Shortly after we arrived, stunned at the clarity of the cool air, we found a room with two heavy blankets, hot water from 7:00 to 9:00 a.m. and cable TV. TV! We watched NatGeo Adventure most of the time while recovering from the latest stomach ailment – we were often in some state of needing recovery, and there were no pressing engagements that needed our attention. The very idea of the mountains all around us was enough travel for me at this point.
While watching a show about a guy walking the Carmino del Santiago, I had this strange sensation knowing that at this very moment, there were people all over the world, at the exact same time, finding their way among the lands of others, motivated by any number of passions. It felt so warm (the cozy blankets didn’t hurt either) to finally feel a sense of community in this strange and gargantuan universal space we’ve been inhabiting, with almost no awareness of the outside world.

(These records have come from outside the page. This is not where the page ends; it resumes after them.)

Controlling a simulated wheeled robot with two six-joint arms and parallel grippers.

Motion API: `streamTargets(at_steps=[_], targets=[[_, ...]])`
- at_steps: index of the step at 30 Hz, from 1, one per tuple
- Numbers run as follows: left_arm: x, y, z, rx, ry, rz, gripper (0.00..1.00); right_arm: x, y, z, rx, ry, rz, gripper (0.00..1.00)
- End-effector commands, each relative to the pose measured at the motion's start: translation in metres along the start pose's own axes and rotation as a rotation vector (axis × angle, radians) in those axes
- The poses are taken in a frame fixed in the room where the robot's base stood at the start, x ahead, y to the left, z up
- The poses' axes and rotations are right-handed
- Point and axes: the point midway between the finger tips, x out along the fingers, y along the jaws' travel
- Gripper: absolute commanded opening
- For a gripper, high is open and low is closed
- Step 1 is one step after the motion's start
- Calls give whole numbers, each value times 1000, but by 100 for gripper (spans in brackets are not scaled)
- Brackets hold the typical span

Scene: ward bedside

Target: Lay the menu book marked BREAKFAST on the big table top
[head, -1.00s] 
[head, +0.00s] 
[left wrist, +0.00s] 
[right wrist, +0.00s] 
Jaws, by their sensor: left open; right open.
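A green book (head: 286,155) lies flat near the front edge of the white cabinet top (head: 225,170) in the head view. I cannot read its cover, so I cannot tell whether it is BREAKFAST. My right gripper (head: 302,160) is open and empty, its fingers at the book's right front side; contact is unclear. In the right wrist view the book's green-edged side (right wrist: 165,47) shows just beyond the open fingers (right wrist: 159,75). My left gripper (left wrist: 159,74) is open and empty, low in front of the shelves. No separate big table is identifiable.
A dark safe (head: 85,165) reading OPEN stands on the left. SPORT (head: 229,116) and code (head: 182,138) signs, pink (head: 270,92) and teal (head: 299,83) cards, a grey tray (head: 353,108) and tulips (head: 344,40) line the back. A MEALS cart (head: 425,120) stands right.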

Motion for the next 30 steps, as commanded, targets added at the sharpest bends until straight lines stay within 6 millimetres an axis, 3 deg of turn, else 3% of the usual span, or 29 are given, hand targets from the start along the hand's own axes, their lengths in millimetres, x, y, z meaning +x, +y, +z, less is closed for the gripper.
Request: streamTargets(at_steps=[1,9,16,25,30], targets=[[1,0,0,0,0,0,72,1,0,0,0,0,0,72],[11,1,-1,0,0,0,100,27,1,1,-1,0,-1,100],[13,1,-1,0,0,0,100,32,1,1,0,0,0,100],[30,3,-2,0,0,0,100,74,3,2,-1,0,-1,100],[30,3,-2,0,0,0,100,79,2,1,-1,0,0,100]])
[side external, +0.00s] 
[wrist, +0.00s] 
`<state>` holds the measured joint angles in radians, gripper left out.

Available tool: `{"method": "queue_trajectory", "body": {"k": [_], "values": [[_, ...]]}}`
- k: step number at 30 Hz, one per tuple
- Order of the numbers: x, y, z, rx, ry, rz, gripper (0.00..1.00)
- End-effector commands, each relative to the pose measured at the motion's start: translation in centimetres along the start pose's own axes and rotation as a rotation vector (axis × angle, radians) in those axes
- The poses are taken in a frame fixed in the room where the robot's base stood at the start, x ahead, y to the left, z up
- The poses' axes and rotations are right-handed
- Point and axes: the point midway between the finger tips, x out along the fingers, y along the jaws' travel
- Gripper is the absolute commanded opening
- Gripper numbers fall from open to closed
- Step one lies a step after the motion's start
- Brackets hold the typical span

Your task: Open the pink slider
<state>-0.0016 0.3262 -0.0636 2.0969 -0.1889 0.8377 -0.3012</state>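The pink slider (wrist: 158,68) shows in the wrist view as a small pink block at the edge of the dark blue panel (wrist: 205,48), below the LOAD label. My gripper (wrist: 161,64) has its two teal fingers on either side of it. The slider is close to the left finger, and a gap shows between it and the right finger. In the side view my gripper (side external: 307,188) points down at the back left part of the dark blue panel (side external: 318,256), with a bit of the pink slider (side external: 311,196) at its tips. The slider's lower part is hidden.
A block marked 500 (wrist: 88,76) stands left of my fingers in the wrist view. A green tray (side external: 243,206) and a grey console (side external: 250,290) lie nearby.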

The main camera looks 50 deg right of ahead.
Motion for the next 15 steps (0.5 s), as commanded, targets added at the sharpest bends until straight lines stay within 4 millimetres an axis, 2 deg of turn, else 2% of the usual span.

I didn’t realize how cut off I’d been feeling, though a sense of removal was palpable. Somehow, I needed to watch other people delight in the world’s offerings to remember how lucky I am to be nestled in a hill station under blankets, drinking tea and wondering what India will end up like for us this third time around.
One day we went on what the local tourist map said was a 10 km rural walk around Ooty. It was gorgeous. Tiny hilltop churches and Hindu shrines commingled and everywhere there were vast, endless expanses of mountain, sky and sun. It was a small, leisurely walk and it was also as momentous as anything I could remember. We ate cheese spread sandwiches under a tree down from an abandoned construction project, and drank chai in a tiny shop served to us by a shy local girl.
We were trying to figure out which of two ways would take us to the next village when a little boy saw us and asked us where we were going. We told him, Kammandu, and he nodded his head and said, this way. We followed him straight up a mountain of small, sun-kissed tea leaves until we reached a small road and a pretty, large pink house. That way, he pointed. Then he ran inside.
Soon, his mother emerged. Come for chai, she said. We smiled and entered. The house was airy but grounded, like a transparent cocoon suspended on the very top of a tree. The chai was delicious, and we reveled in this nurturing mother’s warm embrace.
The son did the translating, and told us his father was a military doctor while his mother proudly showed us photos of the family taken at the Botanical Gardens in Ooty. We never found out how this wealthy family came to live in a house on a hill in the middle of a tea plantation. The little boy wants to be a doctor like his dad, and with his huge, soulful eyes and quiet, kind demeanor, I’m sure – and I told him so – that he would grow up to be the best.